Juste pour le plaisir" - Buchet-Chastel, 2009 rééd Points, 2013 (ISBN 978-2757814581)
L'idée n'est pas mauvaise : l'auteur décale quelque peu dans le temps et étend géographiquement à toute l'Europe les agissements du "vampire de Dusseldorf" (Peter Kürten) qui eurent un impact considérable en Allemagne juste avant la prise de pouvoir par les nazis : le criminel mis en scène dans ce roman traverse toute l'Europe, pendant toute la durée de la Seconde Guerre Mondiale.
Deux policiers, l'un français, l'autre allemand, tentent d'élucider ces crimes, jusque bien après les années 1980, sans y parvenir.

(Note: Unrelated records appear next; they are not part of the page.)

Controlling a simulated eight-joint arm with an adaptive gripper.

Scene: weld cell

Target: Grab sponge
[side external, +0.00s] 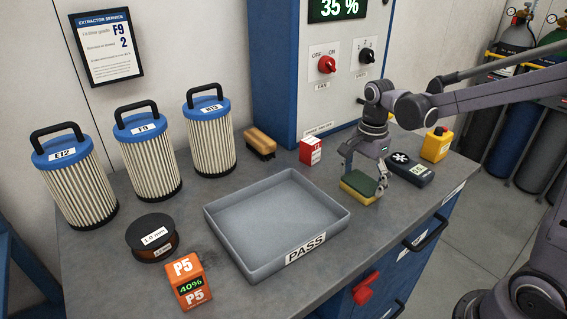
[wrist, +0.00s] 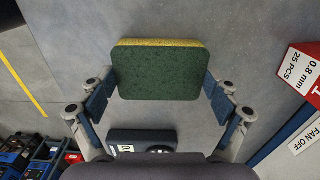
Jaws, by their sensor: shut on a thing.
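The sponge (side external: 358,187) is a block with a dark green face and a yellow layer. It lies on the grey workbench, right of the grey tray, in the side view. In the wrist view the sponge (wrist: 160,70) shows its green side between the two fingers. My gripper (side external: 366,180) is lowered over the sponge, with its fingers at the sponge's two ends. In the wrist view my gripper (wrist: 160,98) has a finger pad against each end of the sponge, shut on it. I cannot tell whether the sponge is lifted off the bench.
The grey PASS tray (side external: 318,237) stands left of the sponge. A dark handheld meter (side external: 410,172) lies close on the right. A red-and-white box (side external: 311,152), a brush (side external: 260,143) and a yellow emergency-stop box (side external: 436,145) are nearby. Several filters (side external: 148,155) stand at left.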

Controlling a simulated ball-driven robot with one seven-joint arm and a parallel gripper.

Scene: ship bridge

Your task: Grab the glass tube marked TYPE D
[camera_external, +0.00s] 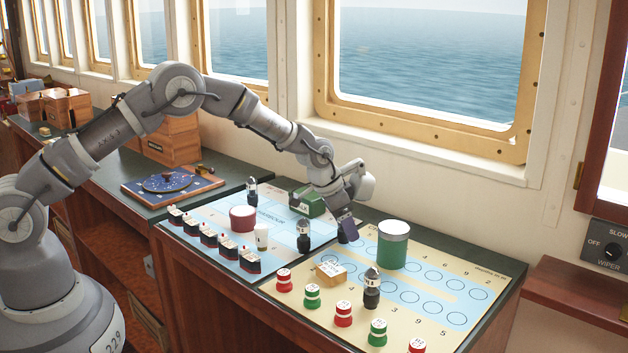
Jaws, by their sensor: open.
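No marking reading TYPE D can be read in this view, so I cannot tell which thing is the glass tube. My gripper (347,232) is low over the right half of the counter, pointing down, between a dark upright piece with a pale top (303,236) and a green cylinder with a whitish top (392,246). Its jaws are open and nothing shows held in them. Similar dark upright pieces stand at the back left (252,190) and at the front right (372,290). The arm and gripper hide part of the counter behind them.
A green box (308,203) sits behind. A yellow board (430,320) holds red and green buoys (343,314) and a tan block (329,273).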

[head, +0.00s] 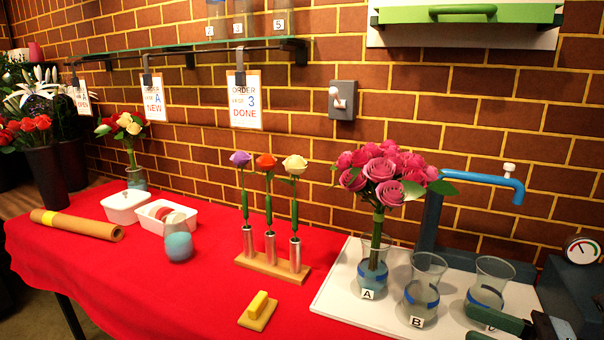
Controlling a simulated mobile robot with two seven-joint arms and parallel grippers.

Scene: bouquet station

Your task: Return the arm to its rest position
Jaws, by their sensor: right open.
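My right gripper (472,323) is at the bottom right corner, open, with its green fingers pointing left. Its upper finger passes in front of the lower part of the rightmost glass vase (492,275) on the white tray (335,308); I cannot tell whether they touch. Nothing shows between the fingers, though the lower one is mostly cut off by the frame edge. My left gripper is not in view.
Vase A (372,275) holds pink roses (385,170); vase B (422,285) has no flowers. A blue tap (480,180) rises behind. A wooden stand (270,265) holds three single flowers.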

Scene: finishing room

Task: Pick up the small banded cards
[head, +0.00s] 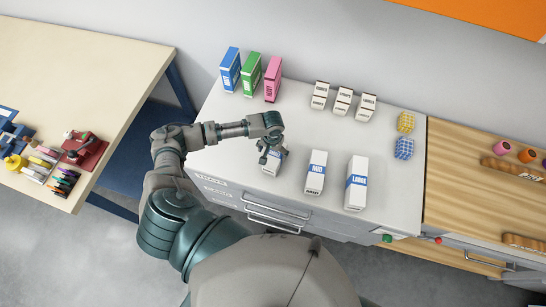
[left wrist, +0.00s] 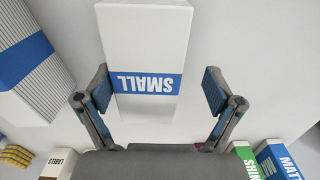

Pour épaissir cette période d'après-guerre, l'auteur intègre également l'histoire de la surveillance du dernier nazi à Spandau, Rudolf Hess, décédé en 1987 tandis que, pendant la période d'Occupation, elle rend compte abondamment de la spoliation des biens des juifs, ainsi que de la rafle du Vel d'Hiv.
En soi, ce roman pourrait être vraiment bon, et je l'ai lu avec beaucoup d'intérêt. Malheureusement, l'auteur use et abuse des multiples techniques d'éclatement du récit : éclatement temporel (tantôt avant, tantôt pendant, tantôt bien après la période de guerre et des crimes), éclatement entre les personnages (quasiment chaque bref chapitre adopte le point de vue d'un des nombreux personnages, sans en prévenir d'emblée le lecteur), éclatement des lieux (de l'Espagne à l'Allemagne, en passant par différents endroits de France), sans oublier l'assassin servant de fil rouge et changeant de patronyme. Un lecteur peu habitué ne peut que s'y perdre, et l'abus d'une technique devient rapidement un procédé dans la pire acception du terme.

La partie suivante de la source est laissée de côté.